Data items
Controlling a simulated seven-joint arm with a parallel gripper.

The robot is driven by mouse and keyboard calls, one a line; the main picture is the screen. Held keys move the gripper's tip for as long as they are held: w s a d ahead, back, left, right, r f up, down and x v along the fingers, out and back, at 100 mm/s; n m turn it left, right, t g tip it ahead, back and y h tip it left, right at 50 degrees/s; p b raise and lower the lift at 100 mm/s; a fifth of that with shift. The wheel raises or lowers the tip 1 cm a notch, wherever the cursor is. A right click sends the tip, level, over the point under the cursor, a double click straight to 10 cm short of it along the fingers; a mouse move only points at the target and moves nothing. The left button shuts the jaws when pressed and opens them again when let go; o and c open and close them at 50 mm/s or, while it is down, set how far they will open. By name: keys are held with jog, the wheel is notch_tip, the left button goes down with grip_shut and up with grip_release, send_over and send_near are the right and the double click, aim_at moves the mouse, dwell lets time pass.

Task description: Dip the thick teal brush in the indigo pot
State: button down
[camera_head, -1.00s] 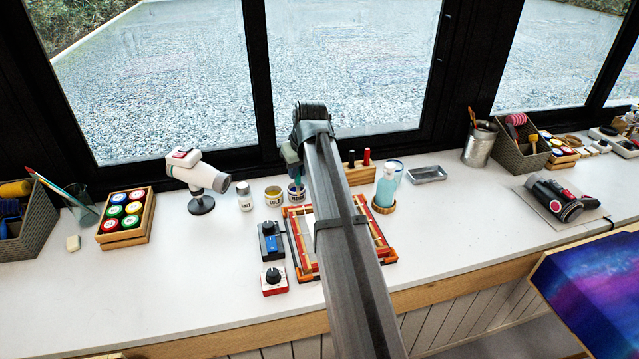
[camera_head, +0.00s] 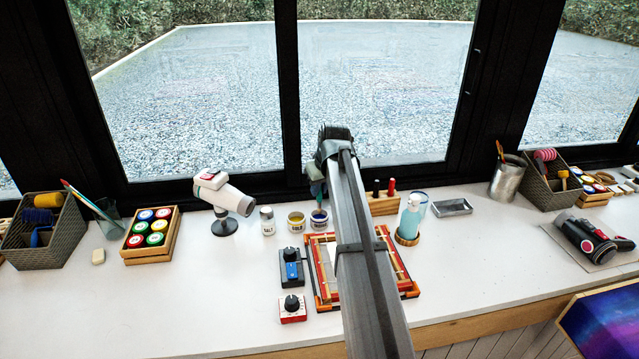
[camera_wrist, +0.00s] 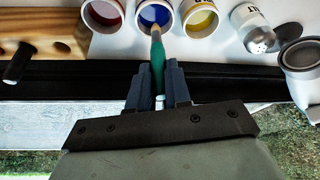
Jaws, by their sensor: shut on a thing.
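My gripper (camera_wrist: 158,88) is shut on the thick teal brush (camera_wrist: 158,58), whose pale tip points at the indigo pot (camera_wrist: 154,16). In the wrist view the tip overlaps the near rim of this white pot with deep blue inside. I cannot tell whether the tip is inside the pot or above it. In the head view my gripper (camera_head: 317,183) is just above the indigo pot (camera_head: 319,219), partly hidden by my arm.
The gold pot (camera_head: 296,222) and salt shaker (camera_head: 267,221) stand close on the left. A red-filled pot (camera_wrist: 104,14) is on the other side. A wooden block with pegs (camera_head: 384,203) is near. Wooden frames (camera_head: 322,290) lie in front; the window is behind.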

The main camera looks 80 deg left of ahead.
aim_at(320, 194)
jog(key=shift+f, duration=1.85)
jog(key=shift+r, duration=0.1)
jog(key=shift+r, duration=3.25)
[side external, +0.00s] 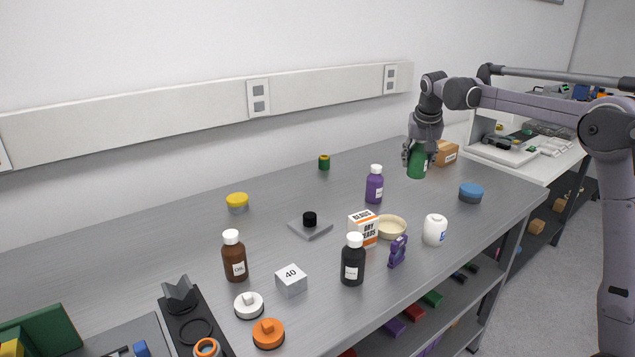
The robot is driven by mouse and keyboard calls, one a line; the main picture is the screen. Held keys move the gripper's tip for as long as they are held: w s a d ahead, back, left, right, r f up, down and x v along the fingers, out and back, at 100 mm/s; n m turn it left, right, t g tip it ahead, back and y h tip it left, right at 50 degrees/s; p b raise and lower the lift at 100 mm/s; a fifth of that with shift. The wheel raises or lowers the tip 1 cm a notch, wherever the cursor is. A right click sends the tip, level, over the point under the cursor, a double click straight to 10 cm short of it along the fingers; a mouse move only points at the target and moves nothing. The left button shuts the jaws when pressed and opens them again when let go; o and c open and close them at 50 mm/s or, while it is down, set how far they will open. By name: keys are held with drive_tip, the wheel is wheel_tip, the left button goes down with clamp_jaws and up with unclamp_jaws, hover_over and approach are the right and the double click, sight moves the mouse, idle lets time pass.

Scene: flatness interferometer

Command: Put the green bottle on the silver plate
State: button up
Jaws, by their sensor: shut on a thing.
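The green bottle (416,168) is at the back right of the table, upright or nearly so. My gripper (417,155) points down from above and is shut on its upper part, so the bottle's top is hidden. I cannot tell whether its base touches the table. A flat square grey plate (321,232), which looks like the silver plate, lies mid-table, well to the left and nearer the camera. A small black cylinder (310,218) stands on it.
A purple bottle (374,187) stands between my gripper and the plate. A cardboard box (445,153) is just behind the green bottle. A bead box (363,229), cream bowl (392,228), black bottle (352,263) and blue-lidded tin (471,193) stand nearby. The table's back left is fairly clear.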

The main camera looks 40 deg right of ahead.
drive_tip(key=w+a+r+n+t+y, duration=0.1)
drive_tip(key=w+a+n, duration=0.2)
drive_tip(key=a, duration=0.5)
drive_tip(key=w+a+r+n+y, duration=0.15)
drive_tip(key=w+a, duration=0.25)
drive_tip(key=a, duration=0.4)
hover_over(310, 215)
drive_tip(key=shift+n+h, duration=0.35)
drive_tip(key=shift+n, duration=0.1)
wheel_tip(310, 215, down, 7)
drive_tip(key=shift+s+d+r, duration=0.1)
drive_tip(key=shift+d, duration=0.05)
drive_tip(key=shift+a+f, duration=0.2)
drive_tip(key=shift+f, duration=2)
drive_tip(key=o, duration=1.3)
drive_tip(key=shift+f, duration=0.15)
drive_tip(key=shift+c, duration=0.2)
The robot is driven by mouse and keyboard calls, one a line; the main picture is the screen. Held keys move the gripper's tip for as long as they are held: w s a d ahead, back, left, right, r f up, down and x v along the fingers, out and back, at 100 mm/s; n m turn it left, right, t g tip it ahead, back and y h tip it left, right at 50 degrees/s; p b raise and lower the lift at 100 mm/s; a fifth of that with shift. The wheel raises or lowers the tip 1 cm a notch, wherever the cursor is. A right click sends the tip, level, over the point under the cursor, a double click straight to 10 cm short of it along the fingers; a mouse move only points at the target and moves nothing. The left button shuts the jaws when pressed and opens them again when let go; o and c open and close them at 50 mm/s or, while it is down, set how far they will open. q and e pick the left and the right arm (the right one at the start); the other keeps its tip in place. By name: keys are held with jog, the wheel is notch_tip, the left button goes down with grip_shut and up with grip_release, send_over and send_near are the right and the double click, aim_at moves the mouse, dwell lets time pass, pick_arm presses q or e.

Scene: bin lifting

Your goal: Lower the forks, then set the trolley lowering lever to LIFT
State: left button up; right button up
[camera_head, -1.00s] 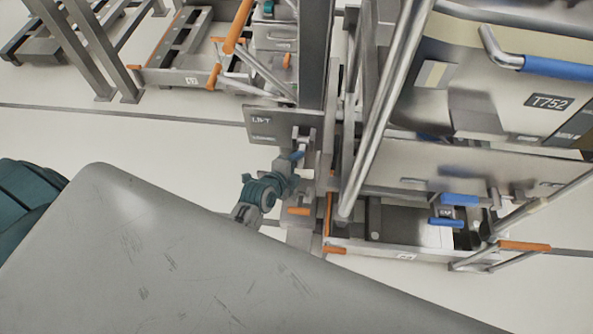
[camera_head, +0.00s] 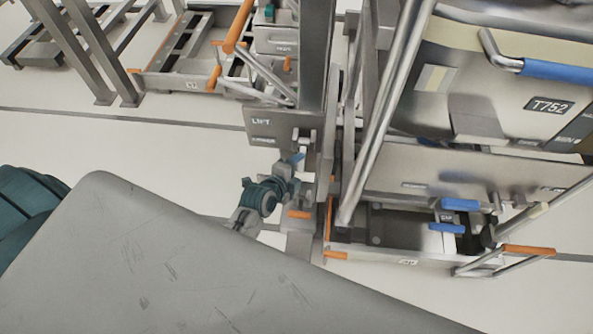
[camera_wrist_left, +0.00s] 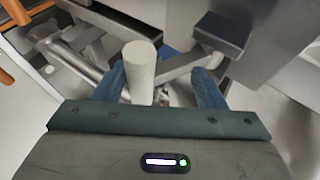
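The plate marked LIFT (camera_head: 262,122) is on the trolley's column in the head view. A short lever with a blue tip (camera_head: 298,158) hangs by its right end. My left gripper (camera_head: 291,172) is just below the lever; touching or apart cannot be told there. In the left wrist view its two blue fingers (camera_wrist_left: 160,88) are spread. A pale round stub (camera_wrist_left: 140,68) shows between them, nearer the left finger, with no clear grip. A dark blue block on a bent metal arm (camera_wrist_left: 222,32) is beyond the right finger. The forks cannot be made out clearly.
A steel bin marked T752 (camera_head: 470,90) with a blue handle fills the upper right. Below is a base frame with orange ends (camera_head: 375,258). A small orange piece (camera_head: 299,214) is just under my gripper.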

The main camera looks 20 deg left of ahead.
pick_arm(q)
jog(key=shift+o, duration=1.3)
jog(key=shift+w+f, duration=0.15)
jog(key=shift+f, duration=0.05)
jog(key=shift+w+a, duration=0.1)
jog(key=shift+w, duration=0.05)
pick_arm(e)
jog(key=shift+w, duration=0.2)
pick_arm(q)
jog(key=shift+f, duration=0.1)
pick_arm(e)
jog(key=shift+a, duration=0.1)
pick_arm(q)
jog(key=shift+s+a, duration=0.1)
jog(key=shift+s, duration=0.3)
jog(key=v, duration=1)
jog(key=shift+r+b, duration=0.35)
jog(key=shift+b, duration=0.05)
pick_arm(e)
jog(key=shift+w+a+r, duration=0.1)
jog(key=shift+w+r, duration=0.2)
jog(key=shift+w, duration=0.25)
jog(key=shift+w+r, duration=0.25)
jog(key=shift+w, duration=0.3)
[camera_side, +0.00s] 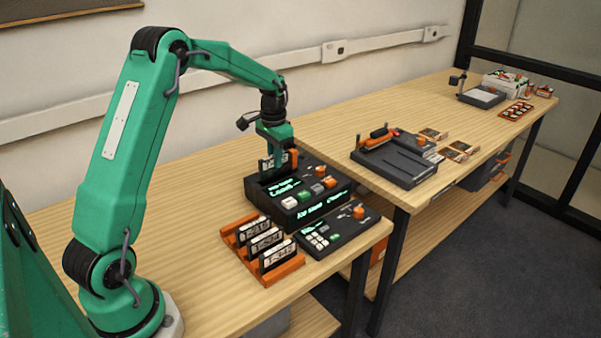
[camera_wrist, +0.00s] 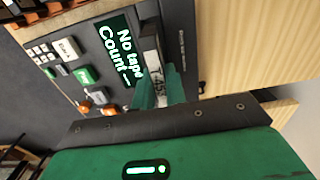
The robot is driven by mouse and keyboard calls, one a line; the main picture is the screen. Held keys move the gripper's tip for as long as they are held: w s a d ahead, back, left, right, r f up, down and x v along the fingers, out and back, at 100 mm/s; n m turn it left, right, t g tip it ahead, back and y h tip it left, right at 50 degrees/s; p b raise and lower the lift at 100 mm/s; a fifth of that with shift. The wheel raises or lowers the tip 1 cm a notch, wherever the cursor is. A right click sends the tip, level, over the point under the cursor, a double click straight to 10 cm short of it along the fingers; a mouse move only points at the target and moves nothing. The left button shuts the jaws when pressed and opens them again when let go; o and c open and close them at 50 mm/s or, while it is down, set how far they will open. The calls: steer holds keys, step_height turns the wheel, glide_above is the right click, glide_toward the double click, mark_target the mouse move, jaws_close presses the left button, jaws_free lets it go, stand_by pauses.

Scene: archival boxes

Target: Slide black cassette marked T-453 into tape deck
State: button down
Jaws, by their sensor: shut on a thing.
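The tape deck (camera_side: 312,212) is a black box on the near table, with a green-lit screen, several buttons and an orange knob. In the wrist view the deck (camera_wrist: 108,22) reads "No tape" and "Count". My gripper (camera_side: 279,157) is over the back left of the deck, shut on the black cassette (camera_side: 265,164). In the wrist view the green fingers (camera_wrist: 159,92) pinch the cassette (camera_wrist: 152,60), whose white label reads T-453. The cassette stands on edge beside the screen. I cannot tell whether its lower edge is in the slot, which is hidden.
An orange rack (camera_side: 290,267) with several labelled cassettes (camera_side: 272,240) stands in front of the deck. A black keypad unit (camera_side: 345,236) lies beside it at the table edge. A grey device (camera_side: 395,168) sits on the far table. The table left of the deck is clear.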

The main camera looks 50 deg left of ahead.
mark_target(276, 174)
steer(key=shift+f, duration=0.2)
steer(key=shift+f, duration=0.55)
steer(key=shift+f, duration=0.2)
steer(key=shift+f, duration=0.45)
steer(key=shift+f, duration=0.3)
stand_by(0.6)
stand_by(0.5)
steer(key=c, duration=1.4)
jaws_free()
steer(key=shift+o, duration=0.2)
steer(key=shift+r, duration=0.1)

## [BRIEF]
Show, from the listing above, each line that contains the word "Scene".

## [SOLVED EXERCISE]
Scene: flatness interferometer
Scene: bin lifting
Scene: archival boxes

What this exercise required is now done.